■ **Provided data**:
§ §

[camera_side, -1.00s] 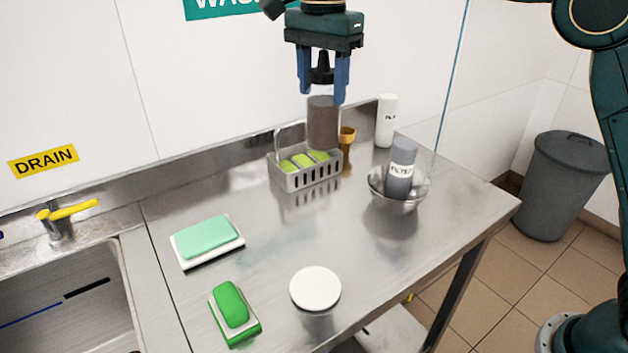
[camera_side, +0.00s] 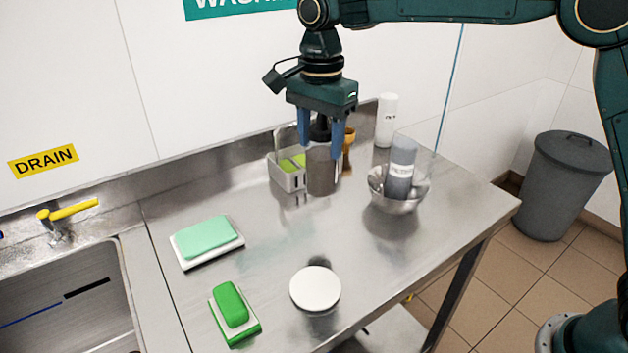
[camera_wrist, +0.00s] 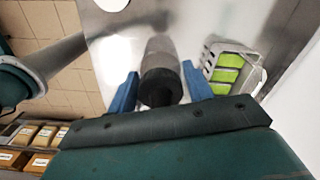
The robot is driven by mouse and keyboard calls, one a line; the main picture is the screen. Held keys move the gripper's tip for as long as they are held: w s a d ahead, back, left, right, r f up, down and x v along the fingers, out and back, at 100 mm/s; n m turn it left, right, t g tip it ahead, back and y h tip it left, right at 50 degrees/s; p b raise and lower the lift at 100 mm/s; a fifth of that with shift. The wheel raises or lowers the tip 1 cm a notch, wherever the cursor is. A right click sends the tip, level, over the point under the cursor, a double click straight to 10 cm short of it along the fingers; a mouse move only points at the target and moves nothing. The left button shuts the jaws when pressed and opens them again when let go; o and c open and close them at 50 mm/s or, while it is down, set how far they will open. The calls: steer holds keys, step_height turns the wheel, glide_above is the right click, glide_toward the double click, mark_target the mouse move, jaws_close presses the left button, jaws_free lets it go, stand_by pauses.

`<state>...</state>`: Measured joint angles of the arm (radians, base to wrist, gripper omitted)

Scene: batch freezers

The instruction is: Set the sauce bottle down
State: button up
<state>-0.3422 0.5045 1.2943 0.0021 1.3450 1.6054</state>
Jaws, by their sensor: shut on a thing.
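In the wrist view the bottle (camera_wrist: 161,75) shows cap-first between the blue fingers (camera_wrist: 160,92).
The caddy (camera_side: 285,178) with green sponges is close behind-left of the bottle. A steel bowl (camera_side: 378,186) holding a grey bottle (camera_side: 400,168) stands to the right. A white bottle (camera_side: 387,120) and a yellow-brown item (camera_side: 348,150) stand behind.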

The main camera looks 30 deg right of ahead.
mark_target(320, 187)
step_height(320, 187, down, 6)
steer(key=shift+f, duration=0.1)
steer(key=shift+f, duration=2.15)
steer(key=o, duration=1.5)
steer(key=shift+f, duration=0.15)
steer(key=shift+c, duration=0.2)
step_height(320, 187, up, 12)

§ §

■ **Given task**: Skip every picture and return the lines above from the top through the one that contains "[camera_wrist, +0.00s]".

■ **Answer to this exercise**:
[camera_side, -1.00s] 
[camera_side, +0.00s] 
[camera_wrist, +0.00s] 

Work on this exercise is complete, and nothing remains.